Однако же пентагоновским Управлением испытаний и оценок в октябре 2001 года БЛА "Predator", который стал одной из технологических восходящих звезд в афганской войне (и в Косово тоже), был признан "оперативно неэффективным, то есть непригодным". И дело тут было не столько в характеристиках БЛА "Predator", сколько в исключительно завышенных стандартах эффективности, которые установило это управление. Это был классический случай недостижимых требований, которые вынуждают Пентагон расставаться со своими системами оружия, создавая давление в пользу отказа от закупок в достаточных количествах того, что годится сегодня, в постоянном стремлении к исключительным системам, которые завтра будут делать все, что угодно.
В бюджете 2003 финансового года совокупные расходы на БЛА — включая исследования, разработки и закупки — составляют чуть более одного миллиарда долларов, и это притом, что министерство обороны намеревается израсходовать более 4,5 млрд. долл. на закупки истребителей F-22 по цене 200 млн. долл. за штуку и более 3 млрд. долл. — на закупки истребителей-штурмовиков авиации ВМС F/A-18 по цене 70 млн. долл. за штуку.
Далее, логика войны, или целого набора войн, в которых сегодня участвуют Соединенные Штаты, предъявит новые требования, которые классический консерватизм военных не сумеет удовлетворить.

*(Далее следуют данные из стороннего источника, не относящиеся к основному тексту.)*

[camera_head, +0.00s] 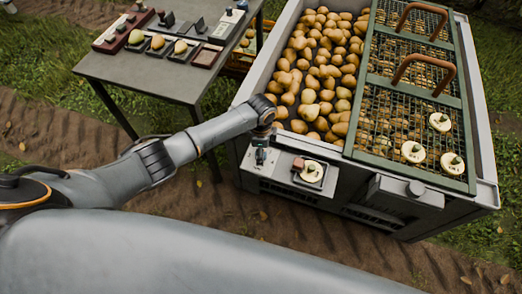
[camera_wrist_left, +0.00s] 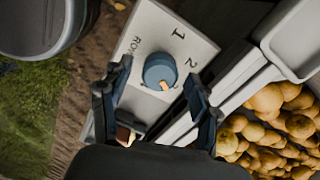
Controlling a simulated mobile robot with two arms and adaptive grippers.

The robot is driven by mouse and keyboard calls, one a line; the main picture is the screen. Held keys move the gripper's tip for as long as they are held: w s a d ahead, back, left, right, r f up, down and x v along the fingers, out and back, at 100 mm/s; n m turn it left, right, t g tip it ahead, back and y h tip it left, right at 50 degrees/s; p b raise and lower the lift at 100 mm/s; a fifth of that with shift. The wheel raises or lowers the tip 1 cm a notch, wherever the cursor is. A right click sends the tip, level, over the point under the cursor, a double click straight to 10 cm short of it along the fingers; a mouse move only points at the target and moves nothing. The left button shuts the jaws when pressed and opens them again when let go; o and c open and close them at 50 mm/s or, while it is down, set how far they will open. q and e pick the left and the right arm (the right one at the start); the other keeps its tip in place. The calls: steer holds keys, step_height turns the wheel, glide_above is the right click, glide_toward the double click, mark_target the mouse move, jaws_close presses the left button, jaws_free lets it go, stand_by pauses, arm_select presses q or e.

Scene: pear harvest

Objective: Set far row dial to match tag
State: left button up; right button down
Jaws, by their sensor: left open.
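In the left wrist view a round blue-grey dial (camera_wrist_left: 160,70) sits on a white plate (camera_wrist_left: 150,28) marked "ROW", "1" and "2". Its orange pointer mark (camera_wrist_left: 164,86) lies on the lower side of the dial in the picture, turned away from the 1 and 2. My left gripper (camera_wrist_left: 158,82) is open, its two fingers on either side of the dial with gaps visible. In the head view my left gripper (camera_head: 262,152) hangs over the left end of the crate's front ledge (camera_head: 262,168) and hides the dial. No readable tag shows. My right gripper is out of view.
Behind is a large crate of pears (camera_head: 320,70), partly covered by a green mesh lid (camera_head: 400,100). A grey table (camera_head: 140,72) with several trays stands at the left.

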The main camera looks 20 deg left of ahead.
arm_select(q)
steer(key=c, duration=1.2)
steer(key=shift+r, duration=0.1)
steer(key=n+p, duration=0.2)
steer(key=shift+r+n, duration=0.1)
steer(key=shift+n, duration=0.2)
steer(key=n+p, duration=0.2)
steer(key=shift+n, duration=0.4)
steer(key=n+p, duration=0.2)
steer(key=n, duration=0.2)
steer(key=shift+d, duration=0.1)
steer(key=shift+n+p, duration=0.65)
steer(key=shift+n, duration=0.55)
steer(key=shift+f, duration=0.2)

Соединенные Штаты, как и большинство имперских держав до них, вскоре узнают, как исключительно трудно вывести войска из боевых действий за океаном. Пентагон очень хотел бы уйти из бывшей Югославии, оставив наблюдение за регионом своим европейским союзникам, совокупный валовой внутренний продукт (ВВП) которых равен ВВП Соединенных Штатов Америки. Однако сохраняется политическая истина, что американское (военное) присутствие является незаменимым катализатором деятельности НАТО, а потому тысячи американских солдат будут и дальше осуществлять полицейские функции по поддержанию нелегкого мира на холмах Боснии и Косово.

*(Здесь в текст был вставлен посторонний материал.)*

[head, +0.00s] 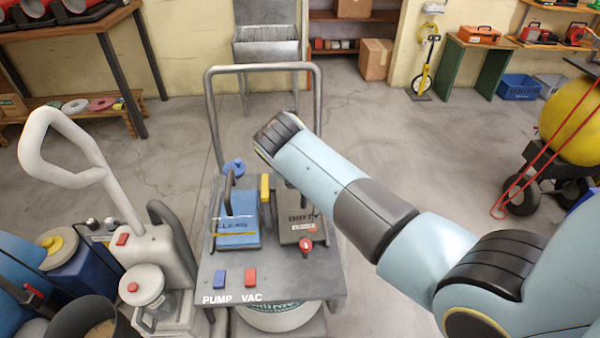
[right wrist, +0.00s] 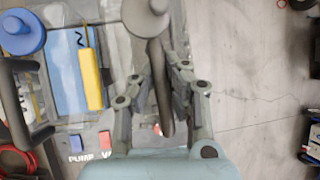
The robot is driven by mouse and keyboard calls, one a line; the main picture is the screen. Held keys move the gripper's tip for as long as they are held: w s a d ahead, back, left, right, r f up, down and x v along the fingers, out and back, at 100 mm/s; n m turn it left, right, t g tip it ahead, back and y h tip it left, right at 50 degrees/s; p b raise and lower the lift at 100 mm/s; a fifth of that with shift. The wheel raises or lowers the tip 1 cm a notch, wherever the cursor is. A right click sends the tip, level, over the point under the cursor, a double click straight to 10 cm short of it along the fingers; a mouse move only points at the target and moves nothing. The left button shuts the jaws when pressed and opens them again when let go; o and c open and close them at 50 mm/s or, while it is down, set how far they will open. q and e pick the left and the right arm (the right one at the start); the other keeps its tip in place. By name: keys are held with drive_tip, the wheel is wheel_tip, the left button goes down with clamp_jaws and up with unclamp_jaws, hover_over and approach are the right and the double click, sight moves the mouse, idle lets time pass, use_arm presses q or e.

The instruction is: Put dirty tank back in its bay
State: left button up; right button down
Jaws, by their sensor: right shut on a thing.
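The grey dirty tank (head: 301,232), marked DIRTY, is at the right of the cart's deck, beside the blue clean tank (head: 238,232). My right arm hides its upper, far part in the head view. In the right wrist view my right gripper (right wrist: 160,82) is shut on the tank's dark bar handle (right wrist: 160,105). A round grey cap (right wrist: 147,14) shows just beyond the fingers. I cannot tell whether the tank sits fully down in its bay or slightly above it. My left gripper is not in view.
A yellow piece (head: 265,188) stands between the tanks. A blue cap (head: 234,167) is behind the clean tank. The cart's tall grey push frame (head: 212,110) rises behind. PUMP (head: 220,279) and VAC (head: 250,278) switches are in front.

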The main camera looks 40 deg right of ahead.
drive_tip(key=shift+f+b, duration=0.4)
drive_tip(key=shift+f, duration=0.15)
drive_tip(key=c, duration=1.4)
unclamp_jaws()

Г-ну Рамсфелду очень хотелось бы вывести американский пехотный батальон из пустыни на Синайском полуострове, где тот бесполезно растрачивает свое военное мастерство, осуществляя контроль за соблюдением условий заключенного десятилетие назад мира между Египтом и Израилем. Однако сделать это сейчас, когда война может дать метастазу в Леванте (Левант — общее название стран, прилегающих к восточной части Средиземного моря — прим. пер.), не удастся, ибо против такого решения будут возражать как государственный департамент США, так и местные правительства.

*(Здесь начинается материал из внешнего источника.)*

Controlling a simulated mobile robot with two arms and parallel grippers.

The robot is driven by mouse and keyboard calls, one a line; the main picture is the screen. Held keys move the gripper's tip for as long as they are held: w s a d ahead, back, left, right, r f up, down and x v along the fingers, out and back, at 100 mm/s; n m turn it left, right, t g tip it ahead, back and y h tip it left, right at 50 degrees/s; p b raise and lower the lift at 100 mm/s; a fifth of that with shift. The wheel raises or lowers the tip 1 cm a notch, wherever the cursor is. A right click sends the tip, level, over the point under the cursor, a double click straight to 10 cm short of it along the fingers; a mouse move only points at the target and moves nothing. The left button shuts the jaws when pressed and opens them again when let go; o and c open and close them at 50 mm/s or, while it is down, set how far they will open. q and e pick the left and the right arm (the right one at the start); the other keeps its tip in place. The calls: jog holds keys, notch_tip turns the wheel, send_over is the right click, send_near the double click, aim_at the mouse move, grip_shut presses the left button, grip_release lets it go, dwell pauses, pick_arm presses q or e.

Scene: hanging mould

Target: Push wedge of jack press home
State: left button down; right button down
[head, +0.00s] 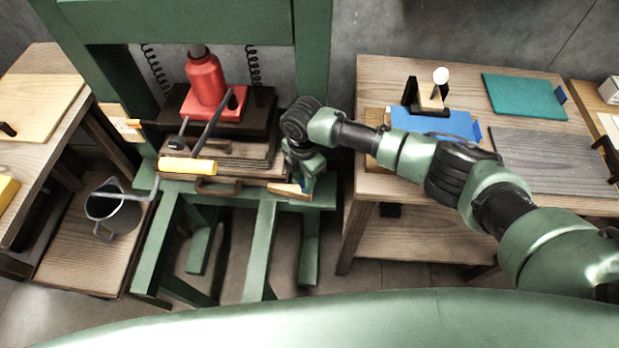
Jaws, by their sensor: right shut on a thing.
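The green jack press (312,70) stands at the centre back with a red jack (206,84) in it. Under the jack is a stack of dark boards (225,150) on the press bed. A pale wooden wedge (285,189) lies at the stack's front right corner, near the edge of the bed. My right gripper (304,186) reaches down at that corner and is shut on the wedge's right end. Its fingertips are small and partly hidden by the hand, and how deep the wedge sits is hard to tell. My left gripper is out of view.
A yellow-handled lever (187,166) juts out in front of the stack. A grey bucket (112,212) stands at the left on a low shelf. The right bench (375,80) holds a blue sheet (432,120), a teal board (524,96) and a grey panel (550,158).

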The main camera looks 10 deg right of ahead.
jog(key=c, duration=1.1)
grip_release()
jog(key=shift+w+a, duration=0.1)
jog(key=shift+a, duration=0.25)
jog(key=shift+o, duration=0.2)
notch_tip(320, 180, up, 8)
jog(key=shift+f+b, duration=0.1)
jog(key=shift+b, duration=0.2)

А между тем ВВС США растрачивают свои силы, осуществляя боевое патрулирование в небе над американскими городами. Оборона территории США обойдется недешево, даже притом, что значительную часть ноши возьмет на себя Национальная гвардия. Вооруженные силы США начали строительство полупостоянных баз в Южной и Средней Азии, и маловероятно, что Соединенные Штаты когда-либо снова вернутся к минимальному присутствию, которое было до прошлой осени. Темпы американской деятельности в других районах Азии также ускорились; американские войска, в частности, воюют с мусульманскими повстанцами на Филиппинах. Не исключается возможность проведения операций в Йемене и в других точках планеты. На горизонте замаячила также полномасштабная война против Ирака. И все это происходит на фоне быстрой военной модернизации Китая.
Каковы же в таком случае будущие потребности в обороне? Они начинаются со способности быстро распространять свою наступательную военную мощь в большинстве регионов планеты. Этот сдвиг подразумевает, что нужно уделить больше внимания либо системам, которые можно очень быстро развернуть там, где нет местных баз и предварительно заскладированных запасов, либо таким системам, которые могут длительное время выжидать в пределах досягаемости целей, по возможности не привлекая к себе внимания местных политиков.
Совершенно ясно, что нужен новый бомбардировщик, пилотируемый или беспилотный, базирующийся на старых конструкциях или нет. То же самое относится к атомным подводным лодкам с крылатыми ракетами (ПЛАРК) и к другим вариантам корабля-арсенала. Нужны также такие сухопутные силы, которые были бы способны использовать передовые технологии для вызова решающего исход сражения огня с большого расстояния, как делали это войска специального назначения армии США в Афганистане.
Американские вооруженные силы в целом обладают исключительной тактической гибкостью, но более неповоротливы в плане своей организации. Хотя наблюдаются некоторые подвижки, виды вооруженных сил в общем случае не желают экспериментировать с новыми формами организации (дивизий в армии, самолетов в авиации морской пехоты или крупных кораблей в ВМС). Однако в предстоящем десятилетии давление в пользу перемен станет еще большим, чем в предыдущем.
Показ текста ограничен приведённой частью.